DFT benchmarking for adsorption energy in wastewater treatment

Abstract

Despite its potential importance, the computational chemistry of adsorption processes for wastewater treatment has received negligible attention. Exploring the literature shows several limitations in applying quantum chemistry to study adsorption processes in wastewater treatment. The choice of suitable functionals of density functional theory (DFT) is one of the critical limits of the current application of quantum chemistry in wastewater treatment.

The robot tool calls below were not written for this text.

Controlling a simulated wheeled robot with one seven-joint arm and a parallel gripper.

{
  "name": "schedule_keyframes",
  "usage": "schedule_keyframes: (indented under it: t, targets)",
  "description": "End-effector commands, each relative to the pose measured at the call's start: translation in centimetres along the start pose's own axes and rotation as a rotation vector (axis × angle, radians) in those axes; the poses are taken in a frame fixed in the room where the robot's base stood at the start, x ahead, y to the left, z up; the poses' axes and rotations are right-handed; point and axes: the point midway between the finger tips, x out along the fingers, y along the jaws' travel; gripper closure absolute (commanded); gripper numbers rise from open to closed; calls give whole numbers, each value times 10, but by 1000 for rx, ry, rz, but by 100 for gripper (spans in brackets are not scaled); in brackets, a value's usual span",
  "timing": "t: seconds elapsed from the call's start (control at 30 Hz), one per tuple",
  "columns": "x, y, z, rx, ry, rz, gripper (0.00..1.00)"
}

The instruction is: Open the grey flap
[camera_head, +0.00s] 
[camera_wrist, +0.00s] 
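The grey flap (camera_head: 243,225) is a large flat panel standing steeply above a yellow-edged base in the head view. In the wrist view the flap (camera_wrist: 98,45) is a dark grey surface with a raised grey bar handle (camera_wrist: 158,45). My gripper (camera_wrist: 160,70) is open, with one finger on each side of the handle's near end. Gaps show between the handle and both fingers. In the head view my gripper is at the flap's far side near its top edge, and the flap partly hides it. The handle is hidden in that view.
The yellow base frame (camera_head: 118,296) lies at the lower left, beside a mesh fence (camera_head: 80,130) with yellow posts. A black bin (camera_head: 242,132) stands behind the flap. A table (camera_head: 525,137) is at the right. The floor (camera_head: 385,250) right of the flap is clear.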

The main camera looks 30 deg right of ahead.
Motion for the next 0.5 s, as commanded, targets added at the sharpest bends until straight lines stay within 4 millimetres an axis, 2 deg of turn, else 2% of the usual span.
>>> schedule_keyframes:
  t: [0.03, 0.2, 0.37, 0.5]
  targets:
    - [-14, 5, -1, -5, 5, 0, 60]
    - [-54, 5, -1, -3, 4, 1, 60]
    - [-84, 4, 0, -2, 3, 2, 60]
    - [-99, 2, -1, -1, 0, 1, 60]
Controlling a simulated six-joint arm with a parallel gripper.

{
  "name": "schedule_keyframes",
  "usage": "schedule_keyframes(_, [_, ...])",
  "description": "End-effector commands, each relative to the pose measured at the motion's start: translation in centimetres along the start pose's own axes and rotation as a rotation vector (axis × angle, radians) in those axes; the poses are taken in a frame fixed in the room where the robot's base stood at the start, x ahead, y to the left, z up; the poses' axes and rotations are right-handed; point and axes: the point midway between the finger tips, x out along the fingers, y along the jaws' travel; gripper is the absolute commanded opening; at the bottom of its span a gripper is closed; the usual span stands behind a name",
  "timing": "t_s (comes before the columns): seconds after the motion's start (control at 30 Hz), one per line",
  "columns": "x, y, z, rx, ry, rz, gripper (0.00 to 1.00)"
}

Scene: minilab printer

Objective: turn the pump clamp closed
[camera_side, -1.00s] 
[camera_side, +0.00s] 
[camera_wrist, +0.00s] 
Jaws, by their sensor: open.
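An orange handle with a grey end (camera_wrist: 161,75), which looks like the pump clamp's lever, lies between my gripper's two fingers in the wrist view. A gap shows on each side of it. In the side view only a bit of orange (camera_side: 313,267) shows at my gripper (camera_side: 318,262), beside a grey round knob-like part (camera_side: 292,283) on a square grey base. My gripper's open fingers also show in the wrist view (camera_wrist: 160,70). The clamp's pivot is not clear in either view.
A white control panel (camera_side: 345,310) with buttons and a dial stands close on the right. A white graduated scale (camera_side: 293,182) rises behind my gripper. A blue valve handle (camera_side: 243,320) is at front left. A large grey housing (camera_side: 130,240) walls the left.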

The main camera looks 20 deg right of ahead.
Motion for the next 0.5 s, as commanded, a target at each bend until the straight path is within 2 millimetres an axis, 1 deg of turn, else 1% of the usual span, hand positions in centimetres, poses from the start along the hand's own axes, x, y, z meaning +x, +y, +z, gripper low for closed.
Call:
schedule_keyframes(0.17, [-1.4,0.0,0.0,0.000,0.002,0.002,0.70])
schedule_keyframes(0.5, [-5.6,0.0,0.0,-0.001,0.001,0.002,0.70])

Therefore, in this work, we performed a benchmark study of sixteen DFT functionals (including dispersions) to select the most suitable one. The def2-TZVP basis set has been used with the sixteen DFT functionals. The sixteen DFT functionals are benchmarked to the CCSD(T)/CBS level of theory. We used four different pollutants (p-aminobenzoic acid, aniline, p-chloro phenol, and phenol) adsorbed on coronene to perform this benchmarking. In addition to the coronene and the pollutant, four explicit water molecules are used to consider the environmental effects. The results show that the functional MN15 and PW6B95-D3 have the lowest mean absolute deviation relative to the CCSD(T)/CBS adsorption energies. Overall, the functionals MN15, PW6B95-D3, ωB97X-V, M05-2X-D3, M05-D3, and M06-2X-D3 are recommended for studying the adsorption processes.